Updated on September 7, 2014

Help End Animal Abuse and Neglect

Large carnivores such as lions, lynx, tigers, bobcats, leopards, jaguars, wolves and bears have been brought into civilization from the wild for entertainment purposes or for zoos and have been bred and profited from for centuries. Now there is a vast surplus of these animals, held in captivity that can never be returned to the wild and have no place to go.
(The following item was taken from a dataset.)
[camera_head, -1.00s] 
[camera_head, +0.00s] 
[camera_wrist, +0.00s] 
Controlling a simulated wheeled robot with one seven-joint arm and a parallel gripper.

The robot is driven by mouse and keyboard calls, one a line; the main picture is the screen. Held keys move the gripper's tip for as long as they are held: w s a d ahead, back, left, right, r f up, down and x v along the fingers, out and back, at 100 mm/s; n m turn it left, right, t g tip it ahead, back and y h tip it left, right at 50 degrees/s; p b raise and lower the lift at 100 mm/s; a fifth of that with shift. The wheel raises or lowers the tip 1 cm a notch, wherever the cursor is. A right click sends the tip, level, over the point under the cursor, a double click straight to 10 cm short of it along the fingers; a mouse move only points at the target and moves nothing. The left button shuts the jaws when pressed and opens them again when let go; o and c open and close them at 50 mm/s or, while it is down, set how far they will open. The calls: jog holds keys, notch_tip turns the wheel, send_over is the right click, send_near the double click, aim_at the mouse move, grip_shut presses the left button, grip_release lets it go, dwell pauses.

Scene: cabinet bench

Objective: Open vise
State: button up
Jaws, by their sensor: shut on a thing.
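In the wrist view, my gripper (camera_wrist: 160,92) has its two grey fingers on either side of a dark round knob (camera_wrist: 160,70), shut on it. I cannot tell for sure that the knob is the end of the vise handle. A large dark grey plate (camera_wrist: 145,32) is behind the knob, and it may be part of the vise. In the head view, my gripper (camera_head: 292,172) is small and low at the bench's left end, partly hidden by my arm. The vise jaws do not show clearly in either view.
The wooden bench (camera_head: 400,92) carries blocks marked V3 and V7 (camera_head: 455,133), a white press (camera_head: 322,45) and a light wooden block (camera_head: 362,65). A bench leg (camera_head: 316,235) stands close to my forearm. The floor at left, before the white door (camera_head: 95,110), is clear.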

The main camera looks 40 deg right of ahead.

In the end they are discarded, cast off, abused, exploited, left in tiny cages, kept and traded illegially grossly neglected, and bred for profit - not Love.

Learn more about the origins of this great tragedy that is happening all around us, and see how you can help end the suffering and abuse of these great creatures.

~The Wild Animal Sanctuary (source of photo)

How The Captive Wildlife Crisis Began

For centuries man has captured wild animals for the purposes of display in zoos or zoo like settings. In the mid 1900's, as zoos became populated and stable, the need to capture animals from the wild was reduced. However, the number of animals in captivity continued to rise as a result of management practices. Some zoos believed that a prolific breeding program demonstrated their success in captive wildlife management while others knew that baby animals bring in more people and therefore more revenue.

Why Large Carnivores Continue To Suffer

Surplus animals, with no regard to their future well being, left the zoos and ended up in the hands of animal traders and private residences. This has created our current captive wildlife crisis. Commercialization, abuse, neglect and rampant breeding of these animals is the result. Today these animals can be found everywhere, from exotic Las Vegas shows, to your truck stop tiger in a cage, from shopping malls to roadside attractions to your neighbors very own back yard.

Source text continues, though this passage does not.